What’s most disappointing is that this content is supposedly the "best" of the crop of submitted abstracts which tells me that we need a better topic submission and review process.  Namely, that what we ask for when proposing topics needs to be improved, and, how we review the proposals needs to be changed.  A few years ago, the conference committee attempted an overall broad-based improvement for similar reasons but only came up with increasing the word-count on abstracts and asking for "take-aways" for each proposal.  I guess this falls under the category of, "just because a little isn’t good, doesn’t mean more is better."

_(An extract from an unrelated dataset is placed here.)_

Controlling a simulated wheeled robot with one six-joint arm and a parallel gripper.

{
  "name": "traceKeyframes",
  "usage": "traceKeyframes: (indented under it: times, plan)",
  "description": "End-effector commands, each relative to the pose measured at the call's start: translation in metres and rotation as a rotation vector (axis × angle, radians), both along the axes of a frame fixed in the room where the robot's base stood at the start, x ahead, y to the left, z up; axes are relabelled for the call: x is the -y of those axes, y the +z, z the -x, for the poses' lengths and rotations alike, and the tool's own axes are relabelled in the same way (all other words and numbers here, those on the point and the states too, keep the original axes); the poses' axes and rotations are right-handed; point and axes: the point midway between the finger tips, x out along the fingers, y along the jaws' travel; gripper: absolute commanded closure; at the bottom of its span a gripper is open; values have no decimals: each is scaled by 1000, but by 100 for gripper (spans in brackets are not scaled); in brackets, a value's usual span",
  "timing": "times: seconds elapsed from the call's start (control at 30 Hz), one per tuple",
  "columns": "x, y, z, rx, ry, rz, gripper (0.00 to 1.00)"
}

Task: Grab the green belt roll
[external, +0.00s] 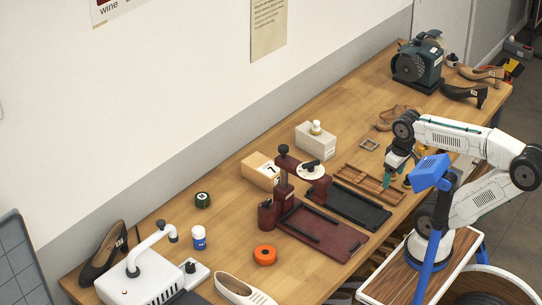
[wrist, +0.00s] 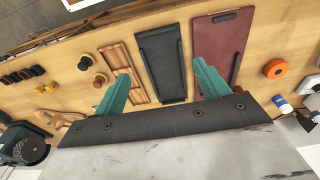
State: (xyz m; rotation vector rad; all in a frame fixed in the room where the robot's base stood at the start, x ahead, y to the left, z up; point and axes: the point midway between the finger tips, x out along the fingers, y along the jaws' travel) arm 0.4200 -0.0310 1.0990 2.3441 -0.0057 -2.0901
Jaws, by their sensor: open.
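The green belt roll (external: 203,200) is a small dark green roll with a pale mark, sitting on the wooden workbench left of the middle in the external view. I cannot make it out surely in the wrist view. My gripper (external: 388,181) is far to its right, above the bench near the wooden tray. In the wrist view, my gripper (wrist: 161,72) has its two teal fingers spread wide, with nothing between them but the bench and trays below.
An orange roll (external: 265,255) and a blue-and-white bottle (external: 198,238) are near the green roll. The dark red press (external: 284,190), a numbered box (external: 258,172), black tray (external: 358,207) and wooden tray (external: 372,182) lie between it and my gripper. A white machine (external: 150,275) stands front left.

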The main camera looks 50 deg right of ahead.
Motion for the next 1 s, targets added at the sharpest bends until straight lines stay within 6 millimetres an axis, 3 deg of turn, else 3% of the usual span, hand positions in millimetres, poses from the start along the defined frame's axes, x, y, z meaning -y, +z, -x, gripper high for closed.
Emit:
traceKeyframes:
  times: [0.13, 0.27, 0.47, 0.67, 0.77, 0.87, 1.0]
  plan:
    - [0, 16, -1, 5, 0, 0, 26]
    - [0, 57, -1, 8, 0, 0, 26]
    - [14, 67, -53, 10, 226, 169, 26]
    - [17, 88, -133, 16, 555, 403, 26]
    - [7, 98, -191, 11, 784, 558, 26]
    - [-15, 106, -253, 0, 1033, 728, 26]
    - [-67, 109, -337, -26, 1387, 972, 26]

We need a better process.  I’ll be providing that feedback at tomorrow’s conference retrospective.

Day’s Conclusion

One thing was abundantly clear from today: I was being given glimpses of the same idea over and over from many facets.  That idea was about behavior.  Behavior is central to improvement.  End of discussion.

Culture will follow behavior, whether good or bad.  People’s responses to input will be manifested in their behavior and that will be in response to the stimulus.  I’ve known the central criticality of behavior in the continuum of improvement.  However, the key "nugget" for me today was that it’s surprisingly simple to influence behavior in positive, productive, value-added ways.  And, it’s also not as hard as we might think to turn "bad" behavior around with similarly simple, yet powerful examples of the benefits we want when we conduct ourselves with the behaviors that achieve them.

My conversation with Pat at breakfast, David’s cumulative flow diagram, Judah’s tongue-in-cheek process areas, the port’s fast clearing of their container backlog, Pat’s "BS" presentation, and other side-conversations I won’t detail here, all orbited on this one theme: behavior and how we affect it is the future of business performance improvement and we’d better get on that ferry right now.